## Set problem
Every line of the material that follows must be printed again exactly.

--- Information provided ---

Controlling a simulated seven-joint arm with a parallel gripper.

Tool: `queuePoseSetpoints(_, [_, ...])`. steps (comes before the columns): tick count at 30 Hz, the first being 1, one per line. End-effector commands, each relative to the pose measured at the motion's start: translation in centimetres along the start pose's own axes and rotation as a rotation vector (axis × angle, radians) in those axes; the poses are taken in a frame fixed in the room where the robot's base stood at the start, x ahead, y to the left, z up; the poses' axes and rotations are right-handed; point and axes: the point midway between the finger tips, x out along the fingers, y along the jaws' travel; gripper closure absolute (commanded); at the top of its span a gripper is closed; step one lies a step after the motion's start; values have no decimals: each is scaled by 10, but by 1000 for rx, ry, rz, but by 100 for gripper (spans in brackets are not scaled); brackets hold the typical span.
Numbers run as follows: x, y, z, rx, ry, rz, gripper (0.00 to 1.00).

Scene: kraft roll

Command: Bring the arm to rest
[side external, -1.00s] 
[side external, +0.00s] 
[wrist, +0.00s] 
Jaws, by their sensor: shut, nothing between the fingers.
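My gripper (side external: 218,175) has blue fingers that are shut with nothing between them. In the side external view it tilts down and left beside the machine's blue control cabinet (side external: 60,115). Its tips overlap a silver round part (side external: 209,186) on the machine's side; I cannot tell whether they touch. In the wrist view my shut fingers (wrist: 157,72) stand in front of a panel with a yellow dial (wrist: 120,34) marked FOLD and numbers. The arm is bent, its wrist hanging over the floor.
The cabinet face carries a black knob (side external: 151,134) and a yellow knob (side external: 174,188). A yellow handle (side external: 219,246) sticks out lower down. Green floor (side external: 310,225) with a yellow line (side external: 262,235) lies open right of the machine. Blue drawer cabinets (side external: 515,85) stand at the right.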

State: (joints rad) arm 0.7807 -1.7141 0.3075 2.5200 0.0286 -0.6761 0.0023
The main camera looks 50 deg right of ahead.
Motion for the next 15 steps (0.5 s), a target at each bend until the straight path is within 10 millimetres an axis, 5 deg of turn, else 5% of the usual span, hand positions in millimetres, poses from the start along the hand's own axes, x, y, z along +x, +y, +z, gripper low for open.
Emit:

---

## Finished task
Controlling a simulated seven-joint arm with a parallel gripper.

Tool: `queuePoseSetpoints(_, [_, ...])`. steps (comes before the columns): tick count at 30 Hz, the first being 1, one per line. End-effector commands, each relative to the pose measured at the motion's start: translation in centimetres along the start pose's own axes and rotation as a rotation vector (axis × angle, radians) in those axes; the poses are taken in a frame fixed in the room where the robot's base stood at the start, x ahead, y to the left, z up; the poses' axes and rotations are right-handed; point and axes: the point midway between the finger tips, x out along the fingers, y along the jaws' travel; gripper closure absolute (commanded); at the top of its span a gripper is closed; step one lies a step after the motion's start; values have no decimals: each is scaled by 10, but by 1000 for rx, ry, rz, but by 100 for gripper (spans in brackets are not scaled); brackets hold the typical span.
Numbers run as follows: x, y, z, rx, ry, rz, gripper (0.00 to 1.00).

Scene: kraft roll

Command: Bring the arm to rest
[side external, -1.00s] 
[side external, +0.00s] 
[wrist, +0.00s] 
Jaws, by their sensor: shut, nothing between the fingers.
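My gripper (side external: 218,175) has blue fingers that are shut with nothing between them. In the side external view it tilts down and left beside the machine's blue control cabinet (side external: 60,115). Its tips overlap a silver round part (side external: 209,186) on the machine's side; I cannot tell whether they touch. In the wrist view my shut fingers (wrist: 157,72) stand in front of a panel with a yellow dial (wrist: 120,34) marked FOLD and numbers. The arm is bent, its wrist hanging over the floor.
The cabinet face carries a black knob (side external: 151,134) and a yellow knob (side external: 174,188). A yellow handle (side external: 219,246) sticks out lower down. Green floor (side external: 310,225) with a yellow line (side external: 262,235) lies open right of the machine. Blue drawer cabinets (side external: 515,85) stand at the right.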

State: (joints rad) arm 0.7807 -1.7141 0.3075 2.5200 0.0286 -0.6761 0.0023
The main camera looks 50 deg right of ahead.
Motion for the next 15 steps (0.5 s), a target at each bend until the straight path is within 10 millimetres an axis, 5 deg of turn, else 5% of the usual span, hand positions in millimetres, poses from the start along the hand's own axes, x, y, z along +x, +y, +z, gripper low for open.
Emit:

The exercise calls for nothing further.